Here's another item from an 1896 California weekly. It is a little difficult for the 21st century reader to remember that "road" at that time was shorthand for "railroad" or sometimes "streetcar line."
Incidently, only a rather small portion of the material in The San Jose Letter strikes me as particularly Georgist. (You'll see most of it here!)
The First Street Road and Single Tax
The San Jose Letter, May 30, 1896
A very good illustration of the unfairness and unjustness of our land system was furnished by the failure of the First Street Electric Road Company. Jacob Rich, practically the company, has been a pioneer in local street car building, has failed, and stepped aside for others to reap the benefits of his toil and experiments.
It would be better for the community if the roads were all owned and operated by the city, but since they are not, and could not be, under existing conditions, the individual whose enterprise secures them is entitled to the gratitude of the people.
Rich spent thousands in experimenting on the San Jose and Santa Clara road. At the moment it began to pay, he found himself so situated, financially, that he was obliged to dispose of the property, thereby sinking a large fortune. Along the line of this particular road are situated many building lots. These lots doubled and trebled in value on account of the road. But Rich was not benefited. Individual owners, who stayed quietly at home, laughed at Rich as a crank, and condemned his road, found their fortunes doubled on account of it, but Rich got nothing. He was obliged to dispose of even the road itself, when it began to pay, a poorer man by many thousands of dollars. But I have not heard of one land owner whose property was benefitted by the road offering to help him out.
After getting free from the Santa Clara road tangle, Rich mortgaged his real estate, and hypothecated his securities to raise money to build the First street line, and the numerous extensions of the system. He then bonded the property to improve it, and eventually came to the end of his magnificent fortune. He failed then, disastrously.
The building of the First street line and its extensions have made many holders of suburban property wealthy. Rich does not get the benefit of this. He built the lines that have made the property more desirable for building purposes; has put the extra value upon them in fact, but he gets nothing for it, and the very people who have been benefited are now condemning him for losing his money in such an unprofitable venture.
Under a system of single tax the benefit of the increased value of the land to the community, which was occasioned by the new lines of street cars, would have been enjoyed by the whole people and not by individuals. Had the car lines been built by the municipality, by the people, the money lost in establishing and perfecting them would have been made up by the increased amount the community, the whole people, would have received from their outlying lands.
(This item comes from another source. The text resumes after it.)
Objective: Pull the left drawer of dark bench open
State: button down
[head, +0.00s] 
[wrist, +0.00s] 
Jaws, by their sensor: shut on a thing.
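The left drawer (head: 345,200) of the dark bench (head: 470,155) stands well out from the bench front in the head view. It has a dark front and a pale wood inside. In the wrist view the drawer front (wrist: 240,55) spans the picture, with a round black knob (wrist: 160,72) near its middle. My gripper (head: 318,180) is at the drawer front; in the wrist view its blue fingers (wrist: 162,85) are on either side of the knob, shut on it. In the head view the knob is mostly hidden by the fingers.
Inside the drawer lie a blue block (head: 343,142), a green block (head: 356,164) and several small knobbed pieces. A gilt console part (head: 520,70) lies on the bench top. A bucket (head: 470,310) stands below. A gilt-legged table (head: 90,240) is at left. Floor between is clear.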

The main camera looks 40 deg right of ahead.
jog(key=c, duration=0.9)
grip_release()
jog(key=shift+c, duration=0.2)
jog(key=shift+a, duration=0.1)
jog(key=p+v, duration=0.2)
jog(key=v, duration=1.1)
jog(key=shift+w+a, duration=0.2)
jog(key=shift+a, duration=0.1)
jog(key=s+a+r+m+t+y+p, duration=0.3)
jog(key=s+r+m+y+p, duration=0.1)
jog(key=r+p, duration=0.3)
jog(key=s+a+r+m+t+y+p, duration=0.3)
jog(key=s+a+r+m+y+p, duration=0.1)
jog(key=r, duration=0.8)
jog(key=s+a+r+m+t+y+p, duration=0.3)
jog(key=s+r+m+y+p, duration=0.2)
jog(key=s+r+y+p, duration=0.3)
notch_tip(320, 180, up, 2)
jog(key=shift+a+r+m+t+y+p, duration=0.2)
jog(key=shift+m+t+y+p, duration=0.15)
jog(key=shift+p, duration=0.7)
For instance, if the rent, which the people received for the lands before the roads were built, equaled 5% of their value as agricultural lands, when their value became doubled or trebled on account of the new demand for them as residence lots, caused by the building of the car lines, the rent or single tax would become double what it had been before the improvements were made. Thus the increased revenue from the land would make up the deficit that might result on account of the road before it became established. In a word, the losses growing out of the first few years' expenses of the road would be borne by the whole community who would in return be benefited by the increased value of the suburban lands. One man would not be ruined by the experimental line, while another had his fortune doubled or trebled, but the advantages and disadvantages would be shared by all.
The people recognize that something is decidedly wrong in our economic system. They all turn doctors of economics to remedy the matter, and set up economic cure-alls, warranted to make everybody sick. Apparently sane men tell us that "high protection" will result in all the economic reforms on the list. Others are for low tariff, others for single standard, others for free silver, others for prohibition, and so on and so on to the end of the chapter. Everything is tried, and has been tried over and over again, but the only thing that will ever permit men to enter the struggle of existence unhampered will be a system of single tax by which natural resources would be turned to the use of the whole community, and not to the benefit and advantage of individuals.
A progressive, energetic man like Jacob Rich would not then be beggared by his endeavors to improve conditions in the community, while the non-progressive Silurian of a land-holder has his fortune doubled and trebled through the efforts of another.